JAKARTA (Panjimas.com) – Tepat 73 tahun lalu, pada 19 September 1945, di Lapangan IKADA yang sekarang dikenal dengan lapangan Monas, pernah terjadi peristiwa bersejarah yang sangat penting, yakni Rapat Raksasa IKADA. Saking pentingnya, Bung Hatta berkali-kali berpesan bahwa tidak mungkin memperingati Proklamasi 17 Agustus 1945 tanpa Rapat IKADA 19 September 1945.

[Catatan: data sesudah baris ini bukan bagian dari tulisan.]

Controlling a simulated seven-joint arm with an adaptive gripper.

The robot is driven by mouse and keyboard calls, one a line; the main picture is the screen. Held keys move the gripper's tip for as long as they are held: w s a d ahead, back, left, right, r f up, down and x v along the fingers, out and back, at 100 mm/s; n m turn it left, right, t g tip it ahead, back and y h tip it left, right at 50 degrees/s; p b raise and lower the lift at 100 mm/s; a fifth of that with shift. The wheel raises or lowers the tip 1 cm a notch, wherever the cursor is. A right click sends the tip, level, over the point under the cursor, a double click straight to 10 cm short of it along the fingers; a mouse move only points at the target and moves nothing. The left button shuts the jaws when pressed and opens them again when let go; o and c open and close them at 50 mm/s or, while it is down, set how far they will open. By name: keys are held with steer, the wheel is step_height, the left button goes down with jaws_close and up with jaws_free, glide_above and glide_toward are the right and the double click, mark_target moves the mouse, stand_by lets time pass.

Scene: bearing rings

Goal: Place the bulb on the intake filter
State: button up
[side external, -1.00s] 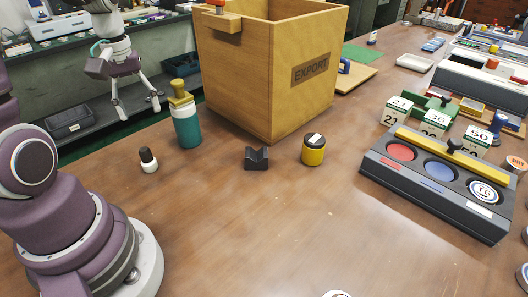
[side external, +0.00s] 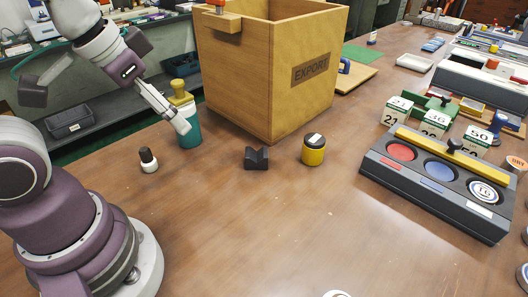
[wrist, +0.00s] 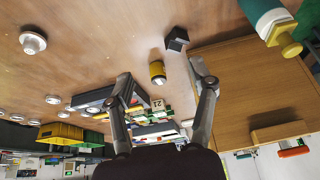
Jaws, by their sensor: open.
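No part is labelled as the bulb or the intake filter, and I cannot tell surely which they are. A small rounded piece with a black top and white base (side external: 149,161) stands at the left of the table and may be the bulb. A yellow canister with a black lid (side external: 313,152) stands right of the black notched block (side external: 256,159). My gripper (wrist: 159,73) is open and empty above the table, its fingers well apart. In the side view one finger overlaps the teal bottle (side external: 189,131); contact cannot be told. The canister shows between the fingers in the wrist view (wrist: 157,69).
The large wooden EXPORT box (side external: 224,75) stands behind the block and canister. A dark rack with red, blue and white round wells (side external: 375,172) is at the right, with numbered cards behind it. A white round piece (wrist: 33,42) lies apart.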

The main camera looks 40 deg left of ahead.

Itulah sebabnya, Proklamasi menjadi rentetan peristiwa yang tak bisa dipisahkan, dalam hal ini Peristiwa Rapat IKADA. Semangat baru bergema di dada putra-putri bangsa Indonesia, mengawali sesuatu yang baru: Indonesia Merdeka!
Pada 17 Agustus 1945 adalah hari di mana Proklamasi Kemerdekaan yang diumumkan terbatas di hadapan 200-an orang. Sedangkan pada 19 September 1945 mendapat kesempatan dinyatakan langsung dihadapan 250.000 orang. Suatu pernyataan bahwa Proklamasi Kemerdekaan bukan hanya tindakan segelintir elite, tetapi kehendak rakyat banyak. Sebuah penegasan, bahwa proklamasi bukan hadiah dari Jepang, tetapi harapan dan tekad rakyat Indonesia secara luas.

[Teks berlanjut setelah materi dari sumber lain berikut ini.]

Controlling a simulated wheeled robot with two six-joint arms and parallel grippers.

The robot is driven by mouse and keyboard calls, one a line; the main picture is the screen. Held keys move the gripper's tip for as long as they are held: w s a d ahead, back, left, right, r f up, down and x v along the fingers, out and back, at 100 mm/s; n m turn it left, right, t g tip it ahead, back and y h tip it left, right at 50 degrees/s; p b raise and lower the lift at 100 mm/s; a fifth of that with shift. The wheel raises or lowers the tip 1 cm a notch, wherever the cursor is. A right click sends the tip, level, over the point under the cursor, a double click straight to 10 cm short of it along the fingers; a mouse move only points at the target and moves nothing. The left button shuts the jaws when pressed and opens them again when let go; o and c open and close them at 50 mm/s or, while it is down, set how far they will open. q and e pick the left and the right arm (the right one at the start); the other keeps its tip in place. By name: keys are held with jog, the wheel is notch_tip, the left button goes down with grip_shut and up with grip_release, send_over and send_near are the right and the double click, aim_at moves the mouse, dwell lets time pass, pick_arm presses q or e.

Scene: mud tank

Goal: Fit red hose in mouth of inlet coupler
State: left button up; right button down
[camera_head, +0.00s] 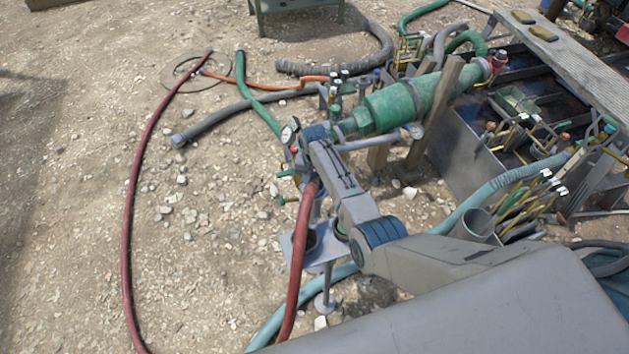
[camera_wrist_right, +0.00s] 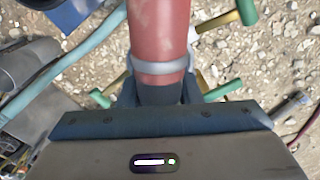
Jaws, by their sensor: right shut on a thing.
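The red hose (camera_head: 300,260) rises from the bottom of the head view to the end of my right arm. In the right wrist view the red hose (camera_wrist_right: 158,35) comes down from the top edge, with a grey clamp band around it and a dark section below. My right gripper (camera_wrist_right: 160,95) is shut on the hose at this dark section; the lower end is hidden behind the gripper body. I cannot make out the inlet coupler's mouth, nor whether the hose touches it. My left gripper is not in view.
Yellow valve handles with green ends (camera_wrist_right: 225,90) flank the hose. A darker red hose (camera_head: 128,220) lies on the open gravel at left. A metal tank (camera_head: 465,150) stands at right.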

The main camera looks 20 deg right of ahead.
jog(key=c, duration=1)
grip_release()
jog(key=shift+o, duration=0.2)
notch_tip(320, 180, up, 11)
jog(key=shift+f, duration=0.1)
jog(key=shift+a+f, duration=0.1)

Dalam Peringatan Peristiwa Rapat Raksasa IKADA, 19 September 1945, selain akan dilakukan rekontruksi sejarah (reka ulang) di Monumen Nasional (Monas), Minggu, 16 September 2018, pukul 15.00 – 17.00 WIB, Forum Warga Betawi juga akan mengajukan Letkol Moeffreni Moe’min sebagai Pahlawan Nasional.
Sejarah mencatat, salah seorang yang berperan besar dalam rapat raksasa IKADA adalah Letkol Moeffreni Moe’min. Saat itu ia menjabat sebagai Ketua BKR Jakarta Raya 1945. Menurut Anwar Ali (Sejarawan), Moeffreni Moe’min adalah penggerak dan pengawal Presiden Sukarno saat rapat raksasa di lapangan Ikada (Monas) 19 September 1945.
Menyadari betapa pentingnya peran Moeffreni Moe’min, Lembaga Kebudayaan Betawi (LKB) pada 2017 lalu, mengusulkan Letkol Moeffreni Moe’min menjadi Pahlawan Nasional. Salah seorang penggagasnya ketika itu adalah Sekretaris Jenderal Lembaga Kebudayaan Betawi Ahmad Sarofi.
“Kita sudah roadshow dalam rangka usulkan pahlawan Betawi Letkol Moeffreni, yang punya peran besar dalam terlaksananya rapat raksasa Ikada. Kalau baca sejarah, rapat ini sangat penting. Proklamasi nggak banyak gaungnya, maka para pemuda menggagas memperkuat proklamasi dengan rapat Ikada,” ujar Ahmad Sarofi.
Peristiwa IKADA
Rapat Ikada 19 September 1945 adalah hari pembuktian kepada dunia internasional bahwa Indonesia sudah tegak berdiri dan siap dibela sampai tetes darah penghabisan. Dunia harus membuka mata bahwa rakyat dan pemimpin Indonesia punya satu tekad satu hasrat: Proklamasi adalah suatu point of no return.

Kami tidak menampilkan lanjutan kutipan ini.